African tribal groups had slaves. So-called Native Americans practiced slavery long before Europeans arrived. Asians practiced slavery. Europeans practiced slavery.
Arab Muslims began the African slave trade circa 800 CE. They purchased African slaves from African tribes and then transported them around world.
In South Africa, there were Whites, Blacks and Coloreds. Who are the Coloreds?
I just explained that. Muslim Arabs bought slaves from African tribes and then took those slaves to India where they traded or sold them and then took Indians as slaves to Malaysia and Indonesia where they sold/traded Africans and Indians, and then took Africans, Indians, and people from tribes in Malaysia and Indonesia to what is now South Africa.

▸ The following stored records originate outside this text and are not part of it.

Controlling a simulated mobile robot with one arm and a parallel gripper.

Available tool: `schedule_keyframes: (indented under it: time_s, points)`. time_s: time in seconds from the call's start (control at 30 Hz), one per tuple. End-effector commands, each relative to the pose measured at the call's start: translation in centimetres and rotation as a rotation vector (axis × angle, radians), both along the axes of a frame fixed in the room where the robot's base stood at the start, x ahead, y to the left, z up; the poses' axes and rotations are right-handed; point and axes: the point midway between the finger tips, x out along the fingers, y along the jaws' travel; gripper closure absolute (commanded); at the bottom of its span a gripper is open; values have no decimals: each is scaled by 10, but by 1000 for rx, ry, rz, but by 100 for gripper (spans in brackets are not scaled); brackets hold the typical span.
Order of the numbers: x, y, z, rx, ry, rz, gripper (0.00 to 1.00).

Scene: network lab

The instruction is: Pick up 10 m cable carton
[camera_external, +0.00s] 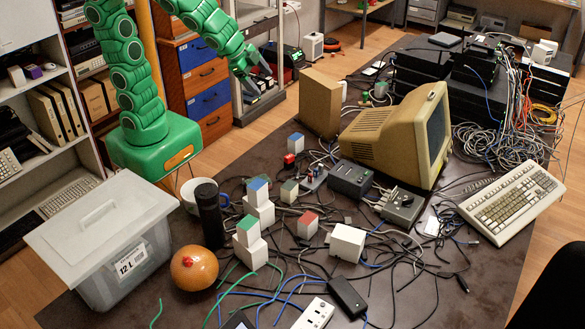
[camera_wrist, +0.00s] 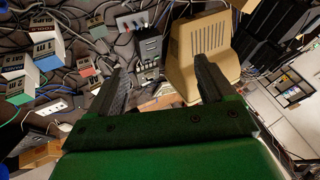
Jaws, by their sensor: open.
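Several small white cartons with coloured tops lie on the dark table in the external view. They include a blue-topped stack (camera_external: 258,202), a green-topped stack (camera_external: 249,243), a red-topped carton (camera_external: 307,225) and a plain white carton (camera_external: 347,243). Their printed labels are too small to read, so I cannot tell which is the 10 m cable carton. Labelled cartons (camera_wrist: 43,50) also show at the left of the wrist view. My gripper (camera_external: 258,82) is raised beyond the table's far left side, open and empty. Its two fingers stand apart in the wrist view (camera_wrist: 160,84).
A beige monitor (camera_external: 392,130), a tan box (camera_external: 320,103) and grey devices (camera_external: 351,179) stand mid-table. A lidded bin (camera_external: 125,265), black cylinder (camera_external: 210,215) and orange ball (camera_external: 194,268) stand left of the cartons. Loose cables surround the cartons; a keyboard (camera_external: 510,200) lies right.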

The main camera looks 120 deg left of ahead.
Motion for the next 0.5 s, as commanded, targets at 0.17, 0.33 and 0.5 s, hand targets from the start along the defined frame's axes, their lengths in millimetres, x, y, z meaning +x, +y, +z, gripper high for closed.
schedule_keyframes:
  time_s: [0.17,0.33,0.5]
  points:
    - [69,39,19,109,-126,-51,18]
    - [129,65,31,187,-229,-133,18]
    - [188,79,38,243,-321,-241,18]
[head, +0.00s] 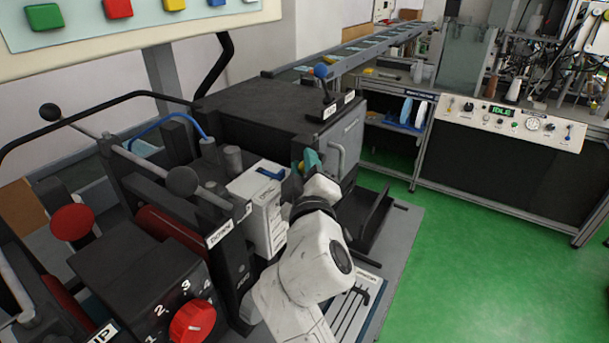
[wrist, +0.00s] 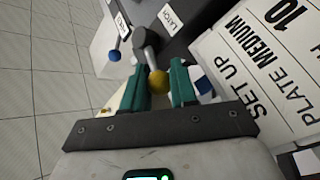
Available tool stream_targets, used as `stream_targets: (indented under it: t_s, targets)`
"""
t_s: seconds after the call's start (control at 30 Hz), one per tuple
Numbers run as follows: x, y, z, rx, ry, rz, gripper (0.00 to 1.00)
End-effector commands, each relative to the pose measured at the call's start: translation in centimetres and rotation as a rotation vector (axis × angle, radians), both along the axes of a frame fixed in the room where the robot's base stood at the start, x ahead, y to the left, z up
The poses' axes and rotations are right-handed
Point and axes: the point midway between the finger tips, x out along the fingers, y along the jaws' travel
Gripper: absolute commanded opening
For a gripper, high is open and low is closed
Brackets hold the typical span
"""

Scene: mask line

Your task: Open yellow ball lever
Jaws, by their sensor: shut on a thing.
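The yellow ball lever shows in the wrist view as a yellow ball (wrist: 158,82) on a short grey stem. My gripper (wrist: 158,88) has its two green fingers on either side of the ball and is shut on it. In the head view my gripper (head: 308,162) is at the dark machine's side, beyond the white box, and the yellow ball is mostly hidden by the fingers and my arm.
A blue ball lever (head: 321,72) stands on top of the dark machine, and it also shows in the wrist view (wrist: 114,56). The white labelled box (head: 262,207) stands close beside my arm. A red dial (head: 193,321) is at front left. Green floor (head: 470,260) is clear at right.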

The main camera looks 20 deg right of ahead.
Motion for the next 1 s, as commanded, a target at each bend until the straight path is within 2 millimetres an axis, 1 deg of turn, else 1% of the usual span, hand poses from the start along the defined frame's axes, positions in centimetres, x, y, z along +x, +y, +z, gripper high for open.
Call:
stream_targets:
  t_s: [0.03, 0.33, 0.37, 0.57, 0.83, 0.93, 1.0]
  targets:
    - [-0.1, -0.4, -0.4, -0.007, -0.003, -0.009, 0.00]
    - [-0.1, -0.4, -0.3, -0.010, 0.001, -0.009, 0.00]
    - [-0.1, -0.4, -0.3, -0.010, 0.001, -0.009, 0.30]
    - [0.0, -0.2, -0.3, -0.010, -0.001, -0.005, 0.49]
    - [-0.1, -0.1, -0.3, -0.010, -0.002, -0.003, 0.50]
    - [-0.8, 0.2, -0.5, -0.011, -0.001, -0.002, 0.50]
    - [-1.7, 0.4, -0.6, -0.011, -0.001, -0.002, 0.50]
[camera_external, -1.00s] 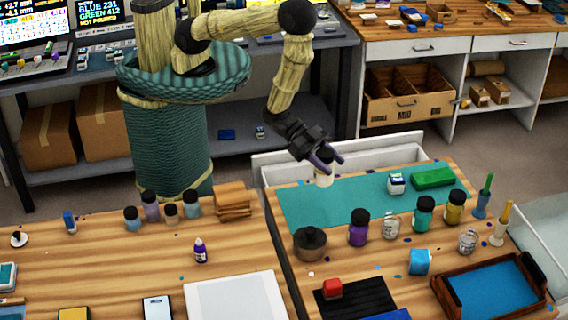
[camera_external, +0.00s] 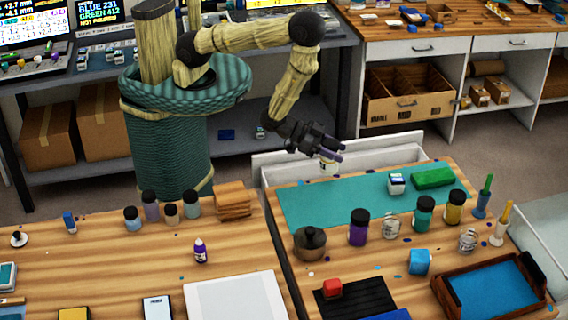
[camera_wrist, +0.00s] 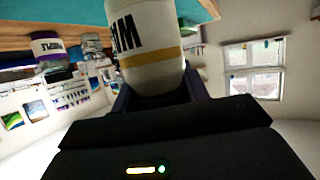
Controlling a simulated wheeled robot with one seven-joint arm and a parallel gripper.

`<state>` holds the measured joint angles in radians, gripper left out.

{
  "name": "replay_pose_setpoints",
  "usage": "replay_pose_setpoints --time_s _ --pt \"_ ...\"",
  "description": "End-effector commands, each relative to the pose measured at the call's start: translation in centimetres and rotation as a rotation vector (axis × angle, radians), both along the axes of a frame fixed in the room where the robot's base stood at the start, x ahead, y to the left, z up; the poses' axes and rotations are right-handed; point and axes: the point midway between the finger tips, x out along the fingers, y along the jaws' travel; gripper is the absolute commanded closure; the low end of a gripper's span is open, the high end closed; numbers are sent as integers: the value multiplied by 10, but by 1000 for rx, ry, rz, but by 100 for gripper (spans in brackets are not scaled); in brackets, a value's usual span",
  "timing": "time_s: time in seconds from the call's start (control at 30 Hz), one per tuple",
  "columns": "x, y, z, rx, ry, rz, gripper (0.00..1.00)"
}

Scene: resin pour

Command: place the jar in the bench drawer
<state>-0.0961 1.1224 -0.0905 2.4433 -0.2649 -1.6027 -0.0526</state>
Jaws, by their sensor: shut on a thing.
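The jar (camera_external: 327,168) is white with dark lettering; a gold band shows on it in the wrist view (camera_wrist: 149,48). My gripper (camera_external: 332,155) is shut on the jar and holds it above the open bench drawer (camera_external: 378,158), near the far edge of the bench. In the wrist view the jar sits between my two fingers (camera_wrist: 160,97). The white drawer is pulled out on the far side of the bench, and its inside shows only in part behind the bench edge.
A teal mat (camera_external: 335,202) covers the bench beside the drawer, with a green block (camera_external: 433,177) and a small white container (camera_external: 397,184) on it. A brown lidded pot (camera_external: 310,243), a purple jar (camera_external: 359,228) and several other jars stand nearer. Much of the mat is clear.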

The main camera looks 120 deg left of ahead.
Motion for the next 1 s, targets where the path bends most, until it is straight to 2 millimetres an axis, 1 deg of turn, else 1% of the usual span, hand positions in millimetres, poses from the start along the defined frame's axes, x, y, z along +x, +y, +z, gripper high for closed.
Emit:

The Coloreds in South Africa were the people descended of Indian, Malaysian and Indonesian peoples.
The Muslim Arabs conquered the Spanish Peninsula in part to put an end to the constant warfare between the Gothic tribes living on the Spanish Peninsula.
Eventually, what became Portugal and Spain adopted slavery, and the Spanish and Portuguese introduced it to the French and British 600 years after the Muslim Arabs began the slave trade.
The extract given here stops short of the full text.